■ **Task to carry out**
Where does the string "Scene" appear in the records? Copy every line that contains it.

● ● ●

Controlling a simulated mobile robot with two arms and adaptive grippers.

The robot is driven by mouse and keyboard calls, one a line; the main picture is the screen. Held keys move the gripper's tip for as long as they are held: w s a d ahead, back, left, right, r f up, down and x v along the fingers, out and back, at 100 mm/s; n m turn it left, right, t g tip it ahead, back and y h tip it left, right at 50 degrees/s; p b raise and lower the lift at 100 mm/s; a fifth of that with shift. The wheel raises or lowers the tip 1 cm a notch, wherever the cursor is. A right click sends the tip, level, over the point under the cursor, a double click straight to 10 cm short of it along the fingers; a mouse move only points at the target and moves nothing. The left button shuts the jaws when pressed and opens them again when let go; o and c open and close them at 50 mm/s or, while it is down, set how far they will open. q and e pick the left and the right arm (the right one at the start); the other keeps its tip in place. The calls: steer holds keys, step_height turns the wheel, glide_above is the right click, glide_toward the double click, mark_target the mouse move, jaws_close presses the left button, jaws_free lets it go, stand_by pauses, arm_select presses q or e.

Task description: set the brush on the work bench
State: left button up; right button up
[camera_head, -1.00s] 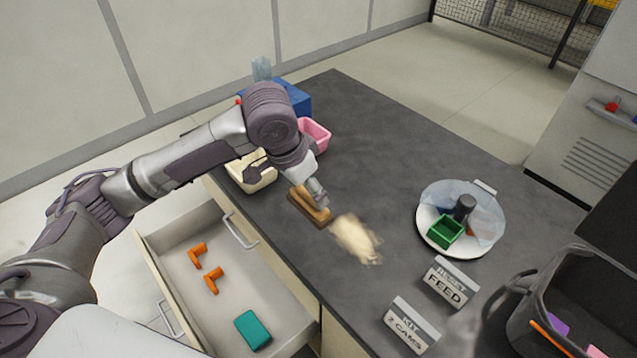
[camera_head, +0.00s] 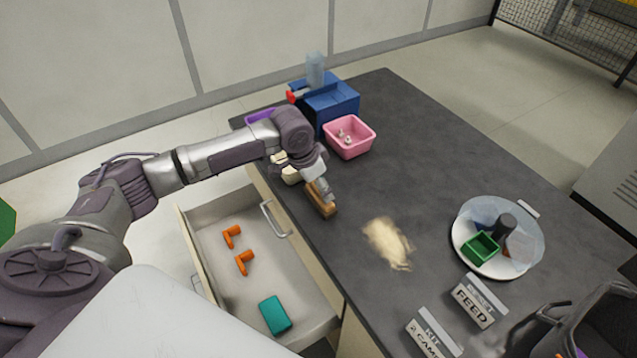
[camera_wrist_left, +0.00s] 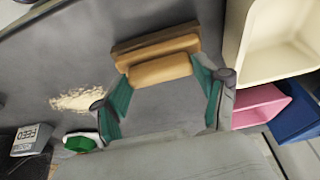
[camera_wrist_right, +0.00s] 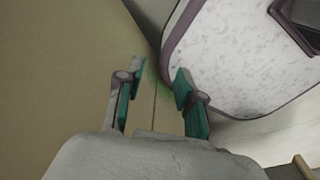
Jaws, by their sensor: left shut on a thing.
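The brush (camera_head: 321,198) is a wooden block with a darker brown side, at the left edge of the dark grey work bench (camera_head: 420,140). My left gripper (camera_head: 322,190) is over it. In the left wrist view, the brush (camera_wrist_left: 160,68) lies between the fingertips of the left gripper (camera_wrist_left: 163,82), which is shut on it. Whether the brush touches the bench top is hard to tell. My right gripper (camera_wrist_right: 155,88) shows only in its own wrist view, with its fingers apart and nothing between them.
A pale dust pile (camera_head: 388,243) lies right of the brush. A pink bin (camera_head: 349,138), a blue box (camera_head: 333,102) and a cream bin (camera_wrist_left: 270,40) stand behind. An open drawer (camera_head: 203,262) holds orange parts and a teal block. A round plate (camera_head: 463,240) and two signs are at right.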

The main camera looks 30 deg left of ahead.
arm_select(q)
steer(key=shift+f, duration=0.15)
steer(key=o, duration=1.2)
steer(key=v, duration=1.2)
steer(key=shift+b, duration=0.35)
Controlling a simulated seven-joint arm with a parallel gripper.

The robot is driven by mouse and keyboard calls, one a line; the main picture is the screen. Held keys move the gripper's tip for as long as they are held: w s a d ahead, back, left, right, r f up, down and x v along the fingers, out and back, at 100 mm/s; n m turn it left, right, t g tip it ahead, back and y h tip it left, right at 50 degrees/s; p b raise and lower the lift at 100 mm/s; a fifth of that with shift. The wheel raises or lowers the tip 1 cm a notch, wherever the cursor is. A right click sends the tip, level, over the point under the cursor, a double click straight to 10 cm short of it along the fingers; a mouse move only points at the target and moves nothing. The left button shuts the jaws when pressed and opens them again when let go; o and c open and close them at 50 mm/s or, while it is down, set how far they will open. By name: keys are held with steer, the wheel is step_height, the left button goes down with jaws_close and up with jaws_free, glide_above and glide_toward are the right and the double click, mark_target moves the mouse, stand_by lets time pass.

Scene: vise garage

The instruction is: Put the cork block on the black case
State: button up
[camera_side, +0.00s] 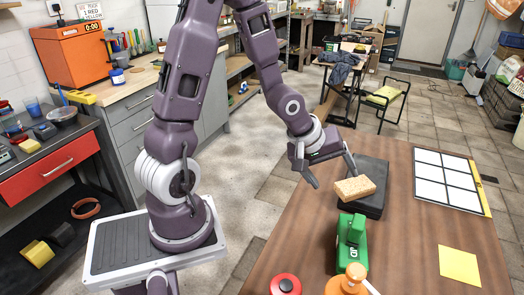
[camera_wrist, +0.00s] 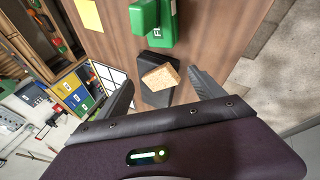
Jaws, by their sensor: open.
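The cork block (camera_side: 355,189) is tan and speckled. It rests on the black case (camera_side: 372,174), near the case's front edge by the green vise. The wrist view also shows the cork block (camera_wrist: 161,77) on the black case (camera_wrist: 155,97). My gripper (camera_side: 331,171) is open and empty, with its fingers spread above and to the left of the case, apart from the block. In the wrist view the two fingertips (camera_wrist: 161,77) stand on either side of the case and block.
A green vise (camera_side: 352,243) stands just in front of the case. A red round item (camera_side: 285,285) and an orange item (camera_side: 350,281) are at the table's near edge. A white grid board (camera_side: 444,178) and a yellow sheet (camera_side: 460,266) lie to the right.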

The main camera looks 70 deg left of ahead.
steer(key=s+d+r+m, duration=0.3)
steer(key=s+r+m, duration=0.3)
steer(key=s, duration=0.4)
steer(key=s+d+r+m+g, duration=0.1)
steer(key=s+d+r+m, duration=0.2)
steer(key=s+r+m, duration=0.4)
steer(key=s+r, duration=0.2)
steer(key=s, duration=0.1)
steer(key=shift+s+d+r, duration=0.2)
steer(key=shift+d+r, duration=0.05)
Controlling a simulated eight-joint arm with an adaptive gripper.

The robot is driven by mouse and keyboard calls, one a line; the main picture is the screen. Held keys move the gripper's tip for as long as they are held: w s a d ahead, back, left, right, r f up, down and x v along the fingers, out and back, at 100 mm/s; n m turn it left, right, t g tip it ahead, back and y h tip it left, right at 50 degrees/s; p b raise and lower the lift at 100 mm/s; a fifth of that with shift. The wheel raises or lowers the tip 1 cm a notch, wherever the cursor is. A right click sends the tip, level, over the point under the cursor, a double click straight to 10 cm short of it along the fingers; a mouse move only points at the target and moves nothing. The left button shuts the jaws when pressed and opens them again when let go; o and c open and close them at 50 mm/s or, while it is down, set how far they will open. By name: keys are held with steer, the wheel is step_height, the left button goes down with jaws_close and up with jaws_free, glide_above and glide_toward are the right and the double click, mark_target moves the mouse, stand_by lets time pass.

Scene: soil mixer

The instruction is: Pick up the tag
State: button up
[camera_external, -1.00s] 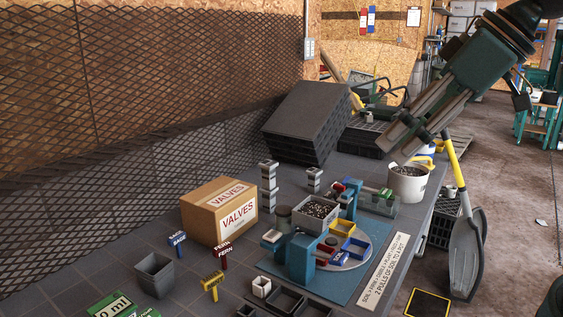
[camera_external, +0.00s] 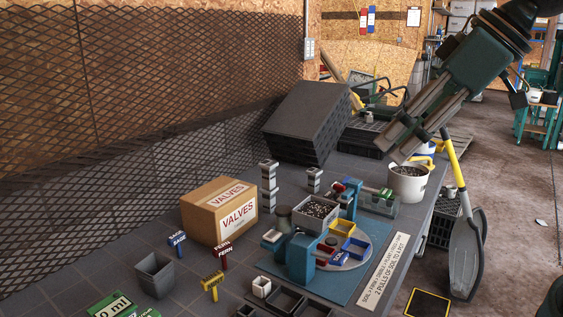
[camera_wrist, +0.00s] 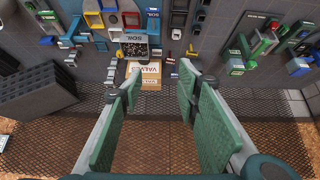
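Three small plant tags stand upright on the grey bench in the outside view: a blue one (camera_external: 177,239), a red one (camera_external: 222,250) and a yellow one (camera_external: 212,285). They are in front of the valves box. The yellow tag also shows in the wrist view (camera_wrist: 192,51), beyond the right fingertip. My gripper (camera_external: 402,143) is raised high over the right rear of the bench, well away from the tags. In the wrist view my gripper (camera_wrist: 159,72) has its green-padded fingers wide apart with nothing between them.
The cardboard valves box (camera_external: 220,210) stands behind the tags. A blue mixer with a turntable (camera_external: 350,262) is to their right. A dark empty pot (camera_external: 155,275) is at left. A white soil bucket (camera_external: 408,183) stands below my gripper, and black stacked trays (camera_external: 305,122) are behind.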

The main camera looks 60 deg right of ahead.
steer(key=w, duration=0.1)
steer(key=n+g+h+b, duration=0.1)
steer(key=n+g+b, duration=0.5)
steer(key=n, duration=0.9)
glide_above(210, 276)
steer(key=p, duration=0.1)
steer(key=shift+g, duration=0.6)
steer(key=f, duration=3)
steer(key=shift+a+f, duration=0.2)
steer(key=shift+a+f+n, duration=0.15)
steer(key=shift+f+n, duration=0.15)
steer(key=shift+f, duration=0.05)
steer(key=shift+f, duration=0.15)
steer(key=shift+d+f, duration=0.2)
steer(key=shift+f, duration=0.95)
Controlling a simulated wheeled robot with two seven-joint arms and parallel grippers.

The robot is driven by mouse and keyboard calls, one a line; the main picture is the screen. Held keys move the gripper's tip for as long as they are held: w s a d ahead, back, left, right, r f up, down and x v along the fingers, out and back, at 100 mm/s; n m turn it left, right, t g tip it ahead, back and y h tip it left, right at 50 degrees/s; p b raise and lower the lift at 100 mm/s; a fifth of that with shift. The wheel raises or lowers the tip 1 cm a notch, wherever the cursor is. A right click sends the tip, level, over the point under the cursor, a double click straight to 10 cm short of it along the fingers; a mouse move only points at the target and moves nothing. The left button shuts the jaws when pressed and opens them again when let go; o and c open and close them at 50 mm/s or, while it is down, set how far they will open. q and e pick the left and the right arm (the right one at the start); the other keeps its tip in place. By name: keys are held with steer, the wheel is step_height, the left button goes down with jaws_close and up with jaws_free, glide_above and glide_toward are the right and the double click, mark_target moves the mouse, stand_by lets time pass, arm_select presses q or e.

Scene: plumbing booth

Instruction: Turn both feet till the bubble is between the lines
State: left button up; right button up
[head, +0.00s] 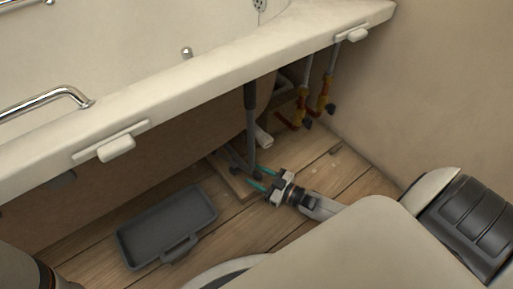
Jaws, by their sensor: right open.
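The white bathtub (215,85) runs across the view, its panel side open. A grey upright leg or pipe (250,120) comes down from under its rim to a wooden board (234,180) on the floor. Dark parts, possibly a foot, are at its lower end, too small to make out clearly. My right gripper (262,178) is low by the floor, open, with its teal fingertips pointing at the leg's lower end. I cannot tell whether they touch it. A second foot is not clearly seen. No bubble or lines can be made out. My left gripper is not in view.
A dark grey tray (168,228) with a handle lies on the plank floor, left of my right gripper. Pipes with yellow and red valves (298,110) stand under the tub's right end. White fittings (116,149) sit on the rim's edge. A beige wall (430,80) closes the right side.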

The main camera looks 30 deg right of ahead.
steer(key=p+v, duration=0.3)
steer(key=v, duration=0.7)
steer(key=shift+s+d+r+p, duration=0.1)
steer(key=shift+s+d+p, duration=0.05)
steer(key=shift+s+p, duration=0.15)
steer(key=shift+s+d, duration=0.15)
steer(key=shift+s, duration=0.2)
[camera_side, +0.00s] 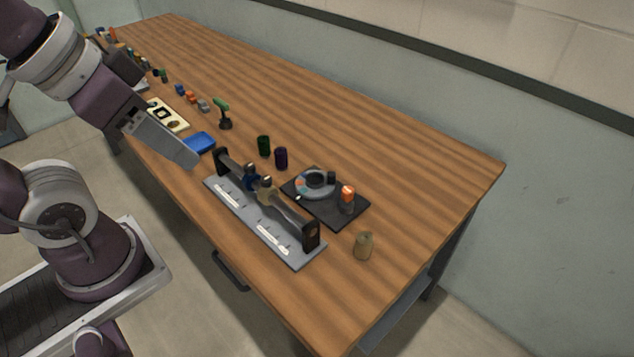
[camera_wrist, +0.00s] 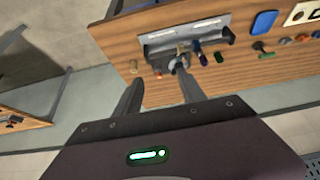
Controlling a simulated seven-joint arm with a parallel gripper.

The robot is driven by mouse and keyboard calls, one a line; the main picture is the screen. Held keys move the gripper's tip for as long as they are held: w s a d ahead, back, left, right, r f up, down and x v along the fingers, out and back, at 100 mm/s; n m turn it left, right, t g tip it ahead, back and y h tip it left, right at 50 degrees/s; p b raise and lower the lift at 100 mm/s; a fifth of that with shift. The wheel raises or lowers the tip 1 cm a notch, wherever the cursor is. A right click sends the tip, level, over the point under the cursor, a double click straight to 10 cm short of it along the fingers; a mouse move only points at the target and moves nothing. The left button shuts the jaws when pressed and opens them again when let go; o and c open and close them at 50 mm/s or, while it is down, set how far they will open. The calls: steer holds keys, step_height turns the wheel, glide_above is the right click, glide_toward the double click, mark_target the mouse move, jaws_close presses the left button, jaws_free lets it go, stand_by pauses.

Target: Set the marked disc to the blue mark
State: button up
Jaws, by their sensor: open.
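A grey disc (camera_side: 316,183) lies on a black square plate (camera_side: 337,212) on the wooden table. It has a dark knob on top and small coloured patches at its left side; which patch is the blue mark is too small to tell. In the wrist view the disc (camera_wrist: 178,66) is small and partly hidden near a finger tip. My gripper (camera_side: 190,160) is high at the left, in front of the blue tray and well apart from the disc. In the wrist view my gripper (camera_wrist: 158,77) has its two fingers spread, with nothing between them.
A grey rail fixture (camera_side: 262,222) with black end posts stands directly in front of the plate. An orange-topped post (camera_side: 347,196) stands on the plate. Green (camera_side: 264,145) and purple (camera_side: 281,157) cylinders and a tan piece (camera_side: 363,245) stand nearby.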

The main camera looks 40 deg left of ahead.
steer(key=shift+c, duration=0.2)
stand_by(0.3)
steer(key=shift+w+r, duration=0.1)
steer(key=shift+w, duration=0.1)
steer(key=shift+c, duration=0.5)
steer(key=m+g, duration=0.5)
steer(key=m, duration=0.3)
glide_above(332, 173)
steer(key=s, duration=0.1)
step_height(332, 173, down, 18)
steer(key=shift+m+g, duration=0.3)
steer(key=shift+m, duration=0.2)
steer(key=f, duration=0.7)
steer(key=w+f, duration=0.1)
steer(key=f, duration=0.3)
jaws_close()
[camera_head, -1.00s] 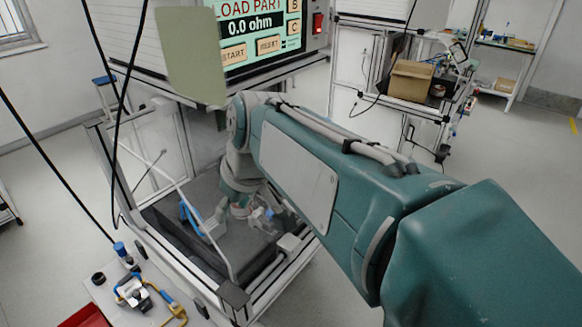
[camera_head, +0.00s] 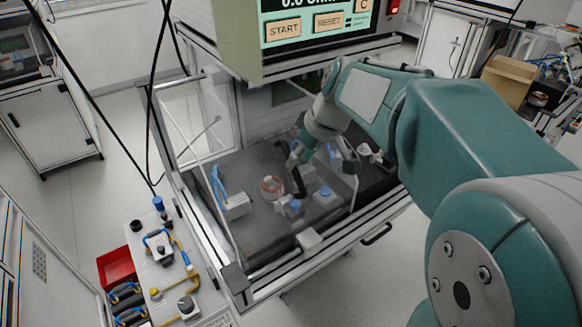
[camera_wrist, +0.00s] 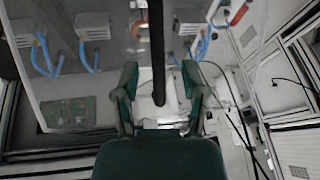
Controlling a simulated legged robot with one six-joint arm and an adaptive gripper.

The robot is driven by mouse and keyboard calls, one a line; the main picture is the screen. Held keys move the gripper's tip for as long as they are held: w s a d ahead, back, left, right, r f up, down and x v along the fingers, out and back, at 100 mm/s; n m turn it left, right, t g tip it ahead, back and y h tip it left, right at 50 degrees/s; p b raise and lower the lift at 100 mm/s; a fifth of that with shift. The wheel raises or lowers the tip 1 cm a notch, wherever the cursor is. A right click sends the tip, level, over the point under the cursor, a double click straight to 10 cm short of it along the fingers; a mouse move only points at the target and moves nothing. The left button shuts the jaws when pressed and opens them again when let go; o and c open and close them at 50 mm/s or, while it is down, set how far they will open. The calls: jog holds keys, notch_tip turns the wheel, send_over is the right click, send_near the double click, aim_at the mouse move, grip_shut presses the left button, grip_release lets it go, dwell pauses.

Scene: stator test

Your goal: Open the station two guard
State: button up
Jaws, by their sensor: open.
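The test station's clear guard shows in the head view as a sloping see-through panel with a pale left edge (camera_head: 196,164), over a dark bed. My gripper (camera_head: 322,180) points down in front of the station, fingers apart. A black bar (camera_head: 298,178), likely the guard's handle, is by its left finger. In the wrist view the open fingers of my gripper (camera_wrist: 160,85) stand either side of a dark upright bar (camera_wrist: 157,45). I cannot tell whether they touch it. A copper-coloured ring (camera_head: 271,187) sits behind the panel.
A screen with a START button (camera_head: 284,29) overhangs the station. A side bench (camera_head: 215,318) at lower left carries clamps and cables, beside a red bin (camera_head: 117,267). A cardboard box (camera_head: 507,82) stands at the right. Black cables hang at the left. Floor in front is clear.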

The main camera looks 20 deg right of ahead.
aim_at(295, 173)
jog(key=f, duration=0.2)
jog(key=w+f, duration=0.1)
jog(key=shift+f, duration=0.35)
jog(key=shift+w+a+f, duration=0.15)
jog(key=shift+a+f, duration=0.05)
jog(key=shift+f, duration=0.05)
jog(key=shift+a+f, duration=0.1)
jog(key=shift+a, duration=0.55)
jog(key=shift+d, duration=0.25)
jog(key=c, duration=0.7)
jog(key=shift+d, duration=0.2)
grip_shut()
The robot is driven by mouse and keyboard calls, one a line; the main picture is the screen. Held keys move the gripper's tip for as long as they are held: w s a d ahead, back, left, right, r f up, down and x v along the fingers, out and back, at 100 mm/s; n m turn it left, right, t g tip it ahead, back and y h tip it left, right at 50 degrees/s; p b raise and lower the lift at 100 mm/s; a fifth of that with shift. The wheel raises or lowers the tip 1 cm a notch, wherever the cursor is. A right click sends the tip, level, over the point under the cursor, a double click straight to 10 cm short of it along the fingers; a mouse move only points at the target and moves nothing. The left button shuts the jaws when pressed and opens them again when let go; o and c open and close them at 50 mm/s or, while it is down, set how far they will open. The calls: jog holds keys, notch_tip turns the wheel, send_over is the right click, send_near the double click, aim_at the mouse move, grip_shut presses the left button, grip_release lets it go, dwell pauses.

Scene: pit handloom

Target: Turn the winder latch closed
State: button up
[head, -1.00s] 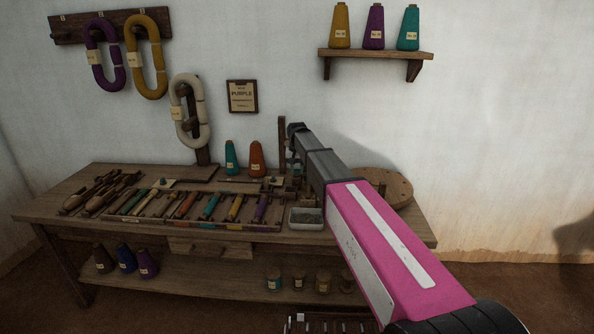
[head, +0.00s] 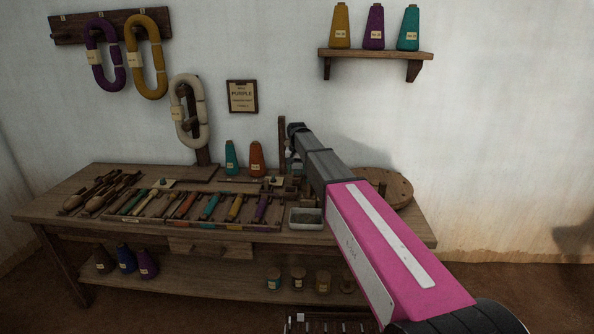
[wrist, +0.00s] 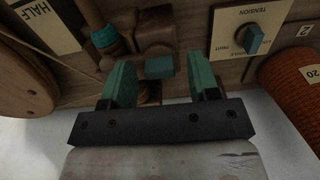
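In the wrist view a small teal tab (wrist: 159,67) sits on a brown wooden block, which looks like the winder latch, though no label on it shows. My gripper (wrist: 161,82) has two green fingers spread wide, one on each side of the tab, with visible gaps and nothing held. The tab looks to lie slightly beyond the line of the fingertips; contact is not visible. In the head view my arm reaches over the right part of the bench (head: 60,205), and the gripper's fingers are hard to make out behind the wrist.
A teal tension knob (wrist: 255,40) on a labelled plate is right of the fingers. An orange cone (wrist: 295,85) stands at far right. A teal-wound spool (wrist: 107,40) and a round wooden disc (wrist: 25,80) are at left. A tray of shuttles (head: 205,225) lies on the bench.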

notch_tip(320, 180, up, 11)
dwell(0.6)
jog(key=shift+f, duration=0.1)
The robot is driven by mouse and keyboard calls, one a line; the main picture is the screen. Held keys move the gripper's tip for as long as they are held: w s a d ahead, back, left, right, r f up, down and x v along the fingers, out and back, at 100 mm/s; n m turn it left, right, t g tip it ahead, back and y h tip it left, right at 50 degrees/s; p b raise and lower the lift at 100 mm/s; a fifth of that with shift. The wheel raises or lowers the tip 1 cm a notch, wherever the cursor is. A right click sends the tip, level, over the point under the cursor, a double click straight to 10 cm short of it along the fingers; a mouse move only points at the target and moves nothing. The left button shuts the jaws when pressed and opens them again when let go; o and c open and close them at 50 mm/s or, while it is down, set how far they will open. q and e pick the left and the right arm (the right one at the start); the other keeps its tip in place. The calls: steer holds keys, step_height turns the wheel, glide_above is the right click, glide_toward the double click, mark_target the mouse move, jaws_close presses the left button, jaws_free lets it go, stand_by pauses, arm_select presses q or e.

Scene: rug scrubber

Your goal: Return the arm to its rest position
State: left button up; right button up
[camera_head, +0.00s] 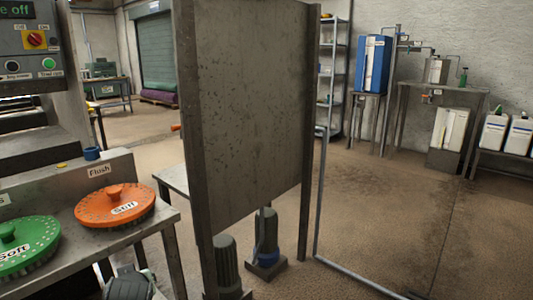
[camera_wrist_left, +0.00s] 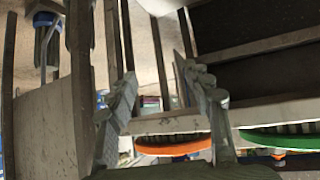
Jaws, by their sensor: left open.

● ● ●

■ **Solution for this problem**
Scene: vise garage
Scene: soil mixer
Scene: plumbing booth
Scene: stator test
Scene: pit handloom
Scene: rug scrubber

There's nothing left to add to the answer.